3) Assuming Graeber is writing from a position where he is calling for an emphasis on moral economy, we would like to ask the class if the moral economy today has been rendered invisible by the market, in which case Polanyi's  exposition on markets superseding society have become more real, or, have our notions of value reached a stage where morality itself has shifted? 

​ *Also, according to Graeber our confusion or problem lies in our non recognition of action as being the source of value generation, i.e. fetishization, which has become the norm, this is across types of societies and economies, Is recognition possible in such a powerful and pervasive system of the market today?


Tuesday, August 26, 2014

Some questions and points of debate from the first session



The usefulness of the term ‘value’ (given its many registers) in understanding the processes of circulation and exchange will be something we will debate and discuss throughout the seminar.

Almost all scholars we read for the first session (Malinowski, Mauss and Graeber) strongly critique the prevalent and predominant theory of value coming from within the discipline of economics. The economic theory of value operates with the utilitarian notion of an individual as a rational and autonomous being seeking to economize and maximize his/her self interest. Anthropological approaches to value, instead, advocate the need to attend to the sociality within which value is embedded. A key observation within these theories is the role played by rituals, social conventions and mores that guide any act of exchange. The question that came up over and again in response to this claim is: ‘is it possible to discount self interest completely from social relationships that are geared towards creation of value? Do we not find vestiges of self interest in all kinds of social relationships? Reflecting on this question again, can we consider the possibility of reading the anthropological critique of utilitarian theory of value as not exempting the notion of self interest inherent in social relationships, but only resisting the reduction of all transactions among individuals to the maximization of self interest? From this point of view, how then do we distinguish social activity from economic activity, or is there a need to make this separation at all?

Another major question was around value and conservation of heritage. Where does value reside? In objects or in social relationships that give meaning to those objects? If we read Weiner closely, she seems to be arguing that there is a ‘transcendental value’ that inheres in objects (with a precondition that individuals recognize it).  This, then, also seems to imply that the value that inheres in objects also belongs to the immaterial realm of memory / history / time. What does such a reading of Weiner entail while thinking about the practical problem of conservation of heritage?

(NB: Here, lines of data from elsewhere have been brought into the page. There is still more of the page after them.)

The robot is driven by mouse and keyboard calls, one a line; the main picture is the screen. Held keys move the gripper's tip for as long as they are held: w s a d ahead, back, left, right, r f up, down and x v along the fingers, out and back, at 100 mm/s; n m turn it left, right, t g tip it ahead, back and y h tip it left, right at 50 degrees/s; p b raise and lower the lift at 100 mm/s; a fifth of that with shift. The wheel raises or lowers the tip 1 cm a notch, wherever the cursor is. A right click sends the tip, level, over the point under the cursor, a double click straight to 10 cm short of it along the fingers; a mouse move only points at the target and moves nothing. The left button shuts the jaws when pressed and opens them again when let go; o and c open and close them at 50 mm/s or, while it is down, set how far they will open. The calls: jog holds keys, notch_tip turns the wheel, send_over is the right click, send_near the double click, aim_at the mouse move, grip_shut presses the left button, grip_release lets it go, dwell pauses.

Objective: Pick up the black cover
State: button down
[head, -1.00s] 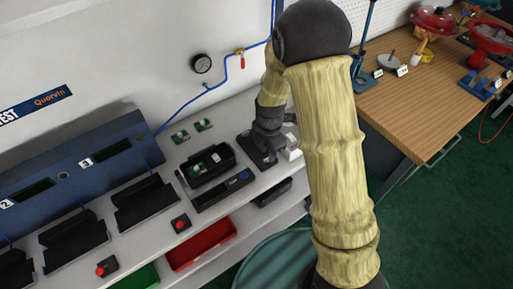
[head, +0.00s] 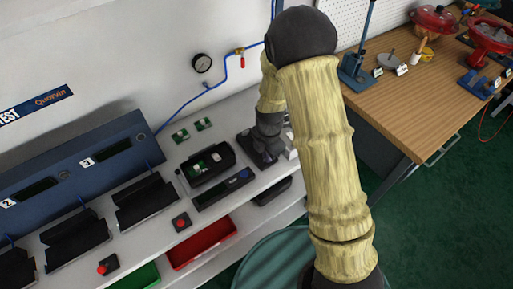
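A dark, flat piece that looks like the black cover (head: 246,146) lies on the light bench shelf, right of the open black housing with green boards (head: 208,165). My gripper (head: 265,153) points down at this piece, low over it or touching it; I cannot tell which. The gripper and wrist hide much of the piece. The fingers are dark against a dark object, so I cannot make out whether they are open or shut.
A white block (head: 290,146) stands just right of my gripper. A dark tool with a small display (head: 223,189) lies in front of the housing. Two small green boards (head: 203,124) lie behind it. A blue test panel (head: 70,170) stands left, and a wooden table (head: 425,100) right.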

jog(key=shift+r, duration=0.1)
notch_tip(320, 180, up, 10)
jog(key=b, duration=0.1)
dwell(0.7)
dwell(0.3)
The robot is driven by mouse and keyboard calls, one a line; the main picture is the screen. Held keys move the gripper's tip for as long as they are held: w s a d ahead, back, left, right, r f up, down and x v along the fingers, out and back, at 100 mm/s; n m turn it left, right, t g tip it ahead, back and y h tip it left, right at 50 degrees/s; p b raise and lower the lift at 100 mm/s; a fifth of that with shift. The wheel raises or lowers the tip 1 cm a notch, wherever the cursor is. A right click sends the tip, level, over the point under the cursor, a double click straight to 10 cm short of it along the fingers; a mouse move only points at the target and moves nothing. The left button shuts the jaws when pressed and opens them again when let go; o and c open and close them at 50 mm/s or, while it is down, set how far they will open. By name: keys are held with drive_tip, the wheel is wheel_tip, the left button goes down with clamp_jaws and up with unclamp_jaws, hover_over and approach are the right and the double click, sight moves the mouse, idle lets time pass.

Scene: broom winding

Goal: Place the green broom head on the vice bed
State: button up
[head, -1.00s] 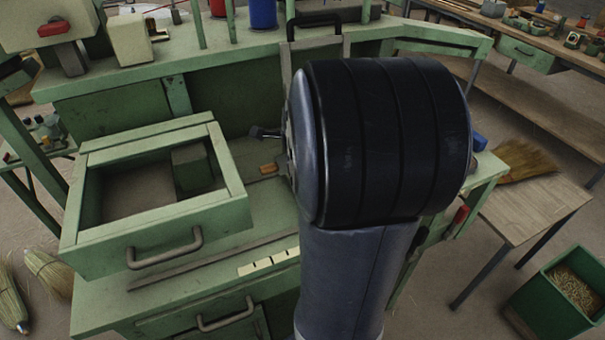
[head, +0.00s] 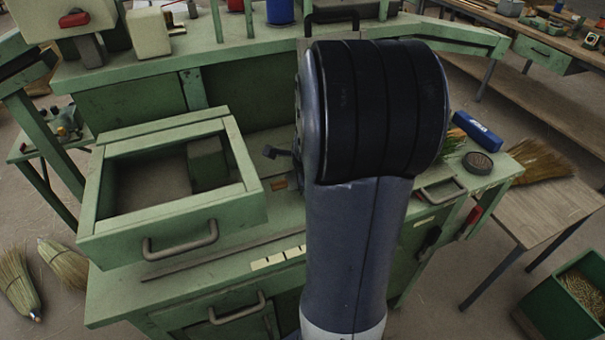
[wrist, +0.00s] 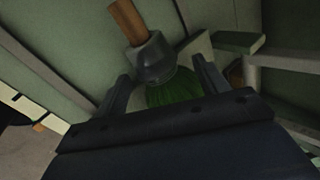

Others such as Munn seem to point to value as arising in action – as a potentiality that is realised in action. This is significant since the potential for action also rests on having objects to exchange. How does this link to objects that are kept out of circulation, or people who are out of the network of circulation by virtue of possessing nothing to exchange? In the former case of objects kept out of circulation, should one understand value in terms of actions that can keep it out of circulation (i.e., the very act of keeping it out of circulation as what contributes to its value)? This requires a further reading of Munn, in order to achieve more conceptual clarity in terms of how value is created through action.  To address the latter problem, we also need to look into debates around alms / charity, etc., which we will be reading about in the subsequent sessions.  

Another significant point to think about is, perhaps, the relation between ‘wealth’ and ‘value’, since none of the works discuss the meaning of ‘wealth’ itself. Do objects that are ‘valuable’ indicate a sign of wealth, even if they have no commercial value? Or does wealth presuppose commercial value?  Should wealth be understood in terms of what it can make available (‘purchase’), or in terms of what can be given away (‘gift’ and its relation to status)?

-Rashmi & Maithreyi


Thursday, August 21, 2014

Notes for session 1: Reading the classics


For tomorrow's class we are reading two classics that you will find referred to again and again in subsequent readings - Malinowski's Argonauts of the Western Pacific and The Gift by Marcel Mauss. The purpose of this assignment is to give you first-hand acquaintance with these texts, but you are not expected to absorb all the ethnographic details. Instead, you should become familiar with the main elements of key ethnographic cases that have been so central to anthropological theorising on value and exchange, such as the kula ring and the ‘potlatch’. Feel free to read summaries or commentaries on these works in order to get the gist.

These writings also represent the beginnings of major theoretical debates in ‘economic anthropology’ that revolved around a series of dualisms: the ‘gift’ or reciprocity versus market exchange; society and individual; cultural norms versus rational choice; and so on. The chapters from Graeber sketch out some of the background of these debates.

For class, be prepared to discuss these questions:  What are the different ways in which anthropologists have understood value? Why have ritual exchange systems such as the kula been so central to anthropological theorising on value? How did Mauss and other early anthropologists theorise the relation between persons, objects and their meanings, and social structures in ‘gift economies’ or ‘primitive’ societies? What is the relation between circulation, sociality, and value creation in these examples?